**MATERIALS PROVIDED:**
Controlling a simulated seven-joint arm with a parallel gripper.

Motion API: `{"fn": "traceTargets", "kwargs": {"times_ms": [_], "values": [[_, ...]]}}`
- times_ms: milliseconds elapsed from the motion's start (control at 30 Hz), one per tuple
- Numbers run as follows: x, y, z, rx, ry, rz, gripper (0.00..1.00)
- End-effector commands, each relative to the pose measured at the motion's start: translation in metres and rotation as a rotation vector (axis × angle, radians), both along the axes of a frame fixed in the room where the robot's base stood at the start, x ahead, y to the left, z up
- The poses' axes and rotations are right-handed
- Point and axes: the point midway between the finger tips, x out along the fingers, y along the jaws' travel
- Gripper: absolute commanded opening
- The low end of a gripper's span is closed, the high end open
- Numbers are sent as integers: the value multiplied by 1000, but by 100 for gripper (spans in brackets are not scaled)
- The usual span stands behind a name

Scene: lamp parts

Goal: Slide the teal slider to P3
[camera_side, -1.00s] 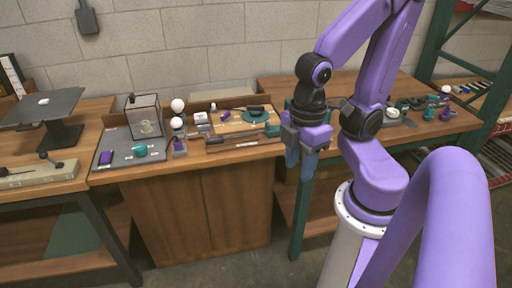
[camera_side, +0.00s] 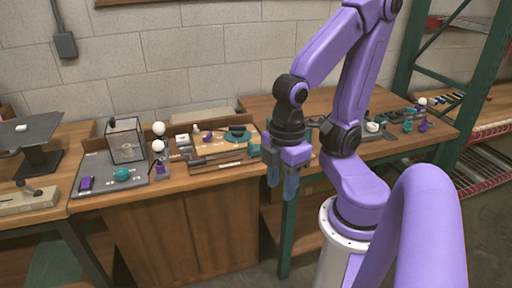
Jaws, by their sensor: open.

* * *

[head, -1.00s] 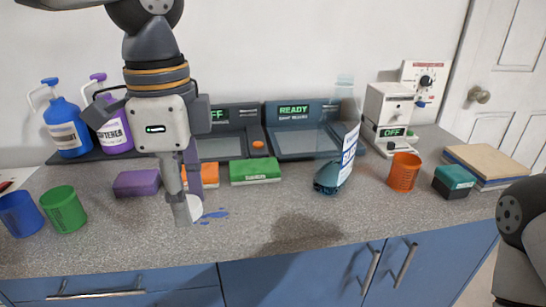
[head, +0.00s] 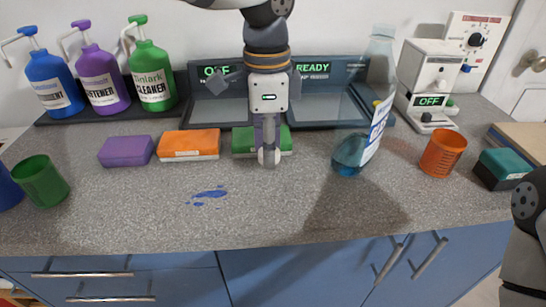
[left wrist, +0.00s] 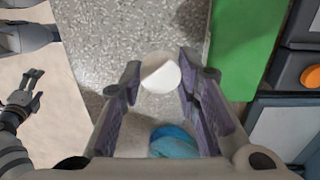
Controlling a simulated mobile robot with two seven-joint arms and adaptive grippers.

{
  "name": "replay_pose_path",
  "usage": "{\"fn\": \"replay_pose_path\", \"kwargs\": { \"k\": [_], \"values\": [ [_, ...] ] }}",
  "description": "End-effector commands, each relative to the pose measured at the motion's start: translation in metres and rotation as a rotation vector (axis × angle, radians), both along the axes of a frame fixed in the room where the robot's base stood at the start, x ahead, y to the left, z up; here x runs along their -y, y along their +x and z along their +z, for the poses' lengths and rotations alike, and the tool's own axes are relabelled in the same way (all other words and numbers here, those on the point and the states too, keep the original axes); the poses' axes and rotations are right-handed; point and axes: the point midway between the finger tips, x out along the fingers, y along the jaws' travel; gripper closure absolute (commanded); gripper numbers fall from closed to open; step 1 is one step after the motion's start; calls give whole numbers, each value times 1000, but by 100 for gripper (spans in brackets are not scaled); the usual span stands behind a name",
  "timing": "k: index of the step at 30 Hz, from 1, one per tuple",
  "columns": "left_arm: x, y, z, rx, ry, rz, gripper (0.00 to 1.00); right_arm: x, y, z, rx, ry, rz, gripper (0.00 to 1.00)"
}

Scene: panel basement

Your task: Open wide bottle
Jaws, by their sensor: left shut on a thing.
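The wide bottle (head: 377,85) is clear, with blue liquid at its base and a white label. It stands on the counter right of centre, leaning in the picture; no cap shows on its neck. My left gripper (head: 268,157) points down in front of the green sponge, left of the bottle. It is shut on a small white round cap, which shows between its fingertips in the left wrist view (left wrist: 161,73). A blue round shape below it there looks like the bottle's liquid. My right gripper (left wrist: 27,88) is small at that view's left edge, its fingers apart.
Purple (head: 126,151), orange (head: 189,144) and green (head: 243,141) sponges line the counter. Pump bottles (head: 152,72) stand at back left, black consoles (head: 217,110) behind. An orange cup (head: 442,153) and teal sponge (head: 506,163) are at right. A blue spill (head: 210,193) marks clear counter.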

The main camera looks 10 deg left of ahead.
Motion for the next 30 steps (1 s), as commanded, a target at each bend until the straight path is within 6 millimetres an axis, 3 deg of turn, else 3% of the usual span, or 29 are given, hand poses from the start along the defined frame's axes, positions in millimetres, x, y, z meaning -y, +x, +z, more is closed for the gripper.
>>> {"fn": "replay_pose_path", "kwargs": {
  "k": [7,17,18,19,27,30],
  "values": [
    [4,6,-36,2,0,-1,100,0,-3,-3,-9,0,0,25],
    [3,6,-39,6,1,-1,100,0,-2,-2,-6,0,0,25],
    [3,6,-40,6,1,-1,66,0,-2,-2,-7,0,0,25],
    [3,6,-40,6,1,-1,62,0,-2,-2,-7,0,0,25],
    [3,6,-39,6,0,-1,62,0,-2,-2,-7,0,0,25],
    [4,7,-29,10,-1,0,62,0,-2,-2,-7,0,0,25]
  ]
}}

* * *

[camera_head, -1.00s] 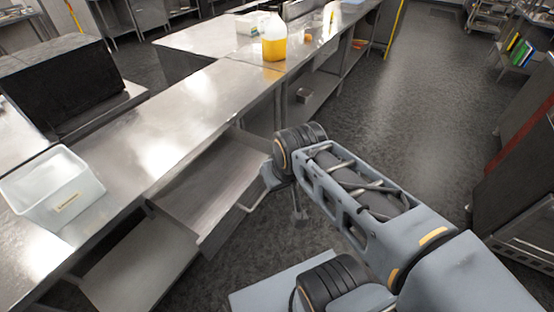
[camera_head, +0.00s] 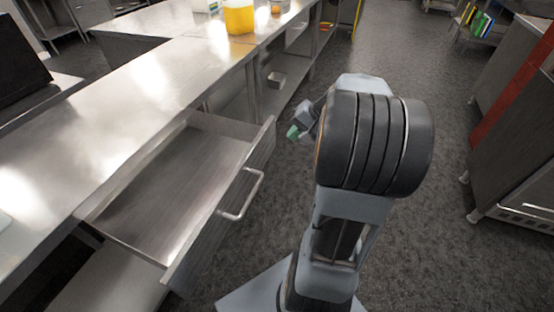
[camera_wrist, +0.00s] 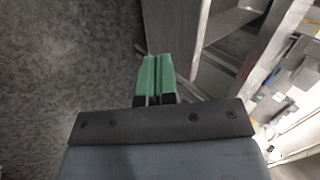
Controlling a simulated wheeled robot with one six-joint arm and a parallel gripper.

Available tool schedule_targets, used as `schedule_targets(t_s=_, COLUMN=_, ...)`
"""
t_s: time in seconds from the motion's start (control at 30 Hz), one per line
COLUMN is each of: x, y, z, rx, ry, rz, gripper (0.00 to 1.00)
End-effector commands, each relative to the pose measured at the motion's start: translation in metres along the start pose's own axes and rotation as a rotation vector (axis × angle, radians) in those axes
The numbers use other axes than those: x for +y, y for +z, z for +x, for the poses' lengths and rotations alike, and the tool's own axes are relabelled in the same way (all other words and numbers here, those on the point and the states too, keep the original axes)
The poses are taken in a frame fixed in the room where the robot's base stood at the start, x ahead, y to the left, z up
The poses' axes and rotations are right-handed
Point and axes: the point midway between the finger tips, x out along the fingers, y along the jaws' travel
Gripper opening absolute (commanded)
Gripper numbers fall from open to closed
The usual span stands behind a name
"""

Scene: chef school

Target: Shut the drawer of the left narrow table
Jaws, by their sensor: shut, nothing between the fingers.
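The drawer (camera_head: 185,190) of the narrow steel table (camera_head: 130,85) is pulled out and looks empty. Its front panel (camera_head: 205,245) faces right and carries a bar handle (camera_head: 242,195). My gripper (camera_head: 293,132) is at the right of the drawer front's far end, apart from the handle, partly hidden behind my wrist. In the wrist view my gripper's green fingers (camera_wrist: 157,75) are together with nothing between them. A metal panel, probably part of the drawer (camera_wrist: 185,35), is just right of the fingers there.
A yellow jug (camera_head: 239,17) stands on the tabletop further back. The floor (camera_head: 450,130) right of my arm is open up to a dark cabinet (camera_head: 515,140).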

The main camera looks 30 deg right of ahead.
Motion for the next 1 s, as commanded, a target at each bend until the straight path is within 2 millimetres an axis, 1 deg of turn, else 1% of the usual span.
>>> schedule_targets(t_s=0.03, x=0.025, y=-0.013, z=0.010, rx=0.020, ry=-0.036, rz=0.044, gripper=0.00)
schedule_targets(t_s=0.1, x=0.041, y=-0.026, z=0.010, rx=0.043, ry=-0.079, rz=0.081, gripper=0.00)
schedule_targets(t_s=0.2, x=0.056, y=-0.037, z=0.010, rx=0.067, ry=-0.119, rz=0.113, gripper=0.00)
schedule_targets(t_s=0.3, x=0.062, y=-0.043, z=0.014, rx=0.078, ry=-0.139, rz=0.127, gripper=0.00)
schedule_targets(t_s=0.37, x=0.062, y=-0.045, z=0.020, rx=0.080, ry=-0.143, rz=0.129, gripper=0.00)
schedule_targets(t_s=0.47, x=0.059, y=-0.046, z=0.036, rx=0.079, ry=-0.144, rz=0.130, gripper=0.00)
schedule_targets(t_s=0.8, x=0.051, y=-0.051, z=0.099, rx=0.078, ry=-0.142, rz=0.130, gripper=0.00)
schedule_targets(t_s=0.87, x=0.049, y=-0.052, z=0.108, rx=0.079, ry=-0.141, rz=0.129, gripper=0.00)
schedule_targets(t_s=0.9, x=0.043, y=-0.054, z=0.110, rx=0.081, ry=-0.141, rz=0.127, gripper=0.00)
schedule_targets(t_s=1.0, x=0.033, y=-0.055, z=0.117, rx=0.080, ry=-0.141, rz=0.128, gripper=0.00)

**STATED GOAL:**
Lines containing the string "handed" are to be selected and copied.

**TASK SOLUTION:**
- The poses' axes and rotations are right-handed
  "description": "End-effector commands, each relative to the pose measured at the motion's start: translation in metres and rotation as a rotation vector (axis × angle, radians), both along the axes of a frame fixed in the room where the robot's base stood at the start, x ahead, y to the left, z up; here x runs along their -y, y along their +x and z along their +z, for the poses' lengths and rotations alike, and the tool's own axes are relabelled in the same way (all other words and numbers here, those on the point and the states too, keep the original axes); the poses' axes and rotations are right-handed; point and axes: the point midway between the finger tips, x out along the fingers, y along the jaws' travel; gripper closure absolute (commanded); gripper numbers fall from closed to open; step 1 is one step after the motion's start; calls give whole numbers, each value times 1000, but by 100 for gripper (spans in brackets are not scaled); the usual span stands behind a name",
The poses' axes and rotations are right-handed

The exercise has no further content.